- **Set task**: Each line containing the word "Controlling" must be collected.

[Collection entries]
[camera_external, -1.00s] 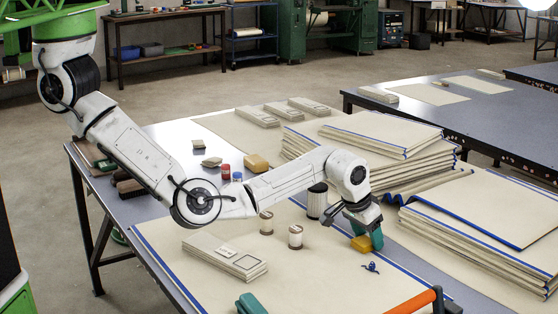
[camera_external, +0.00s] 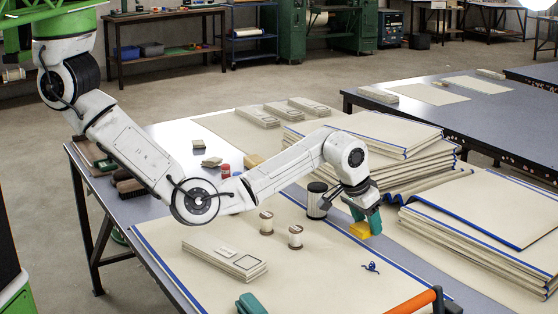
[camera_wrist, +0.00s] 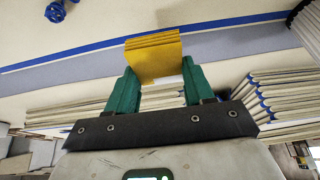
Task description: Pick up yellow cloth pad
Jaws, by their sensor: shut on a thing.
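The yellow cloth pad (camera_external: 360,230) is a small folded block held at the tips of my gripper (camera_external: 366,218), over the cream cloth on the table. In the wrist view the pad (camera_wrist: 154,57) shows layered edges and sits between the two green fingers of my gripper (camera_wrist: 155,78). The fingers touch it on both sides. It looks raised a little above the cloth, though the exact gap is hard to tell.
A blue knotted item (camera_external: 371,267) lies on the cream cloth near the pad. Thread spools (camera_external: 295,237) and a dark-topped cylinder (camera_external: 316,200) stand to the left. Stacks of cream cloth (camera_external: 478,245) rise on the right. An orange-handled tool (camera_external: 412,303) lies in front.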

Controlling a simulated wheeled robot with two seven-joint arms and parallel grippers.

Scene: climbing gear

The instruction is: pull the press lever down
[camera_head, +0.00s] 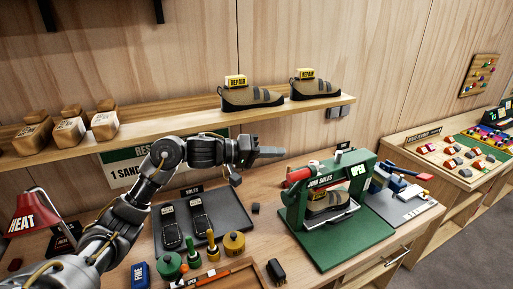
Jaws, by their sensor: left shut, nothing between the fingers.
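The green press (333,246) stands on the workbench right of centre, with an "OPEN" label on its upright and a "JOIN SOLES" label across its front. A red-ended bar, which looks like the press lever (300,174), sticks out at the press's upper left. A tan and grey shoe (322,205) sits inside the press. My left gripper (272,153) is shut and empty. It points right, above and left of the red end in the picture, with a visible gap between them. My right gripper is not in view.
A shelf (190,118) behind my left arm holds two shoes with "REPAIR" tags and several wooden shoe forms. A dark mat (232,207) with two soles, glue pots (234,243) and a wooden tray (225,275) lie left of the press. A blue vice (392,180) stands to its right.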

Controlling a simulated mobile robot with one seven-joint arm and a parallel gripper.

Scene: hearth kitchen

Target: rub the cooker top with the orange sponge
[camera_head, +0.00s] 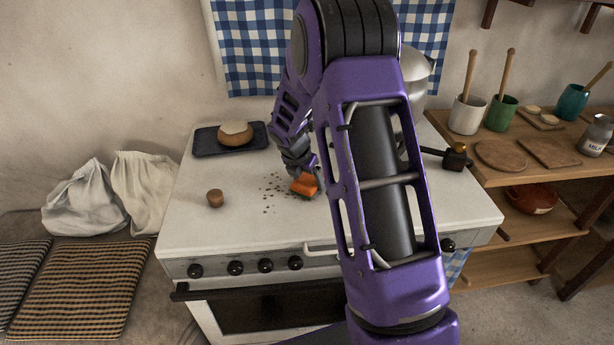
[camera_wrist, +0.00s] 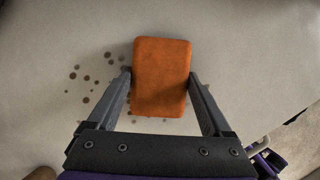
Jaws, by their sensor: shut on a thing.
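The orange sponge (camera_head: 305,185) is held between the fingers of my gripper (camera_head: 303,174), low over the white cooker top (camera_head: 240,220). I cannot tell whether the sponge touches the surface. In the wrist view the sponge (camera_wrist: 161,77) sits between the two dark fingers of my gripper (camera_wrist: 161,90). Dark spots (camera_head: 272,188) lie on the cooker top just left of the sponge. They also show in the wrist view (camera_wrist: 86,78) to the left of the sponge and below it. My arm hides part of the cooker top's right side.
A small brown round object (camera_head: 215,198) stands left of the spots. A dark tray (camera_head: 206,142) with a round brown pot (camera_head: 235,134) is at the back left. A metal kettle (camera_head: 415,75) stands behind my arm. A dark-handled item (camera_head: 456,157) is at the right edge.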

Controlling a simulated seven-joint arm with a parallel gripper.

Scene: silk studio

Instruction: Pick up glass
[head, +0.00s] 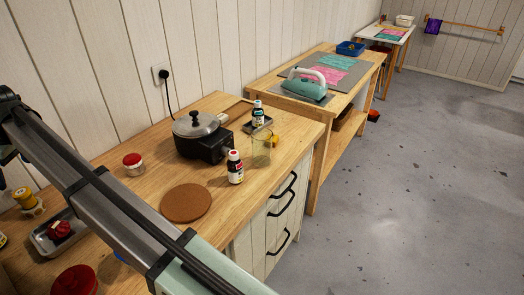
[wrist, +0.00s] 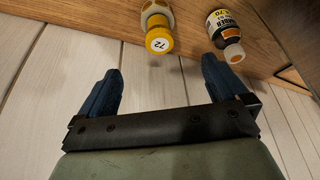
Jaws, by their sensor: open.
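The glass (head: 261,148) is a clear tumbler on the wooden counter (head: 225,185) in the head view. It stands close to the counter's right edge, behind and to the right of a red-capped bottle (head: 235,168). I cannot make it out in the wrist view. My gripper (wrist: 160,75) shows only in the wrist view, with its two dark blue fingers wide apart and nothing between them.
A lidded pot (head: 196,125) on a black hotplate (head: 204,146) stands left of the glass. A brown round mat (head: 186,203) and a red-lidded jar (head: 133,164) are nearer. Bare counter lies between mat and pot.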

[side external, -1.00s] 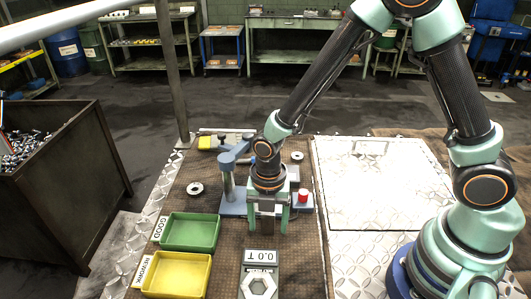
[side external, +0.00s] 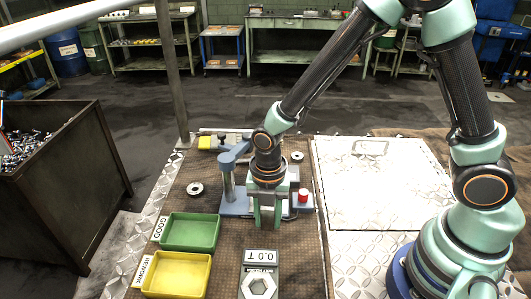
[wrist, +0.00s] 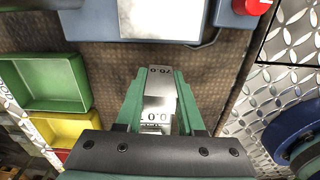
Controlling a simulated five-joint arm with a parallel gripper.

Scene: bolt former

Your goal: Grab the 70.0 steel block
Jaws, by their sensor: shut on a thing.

- **Exercise response**:
Controlling a simulated wheeled robot with two seven-joint arms and parallel grippers.
Controlling a simulated mobile robot with one seven-joint arm and a parallel gripper.
Controlling a simulated seven-joint arm with a parallel gripper.
Controlling a simulated five-joint arm with a parallel gripper.

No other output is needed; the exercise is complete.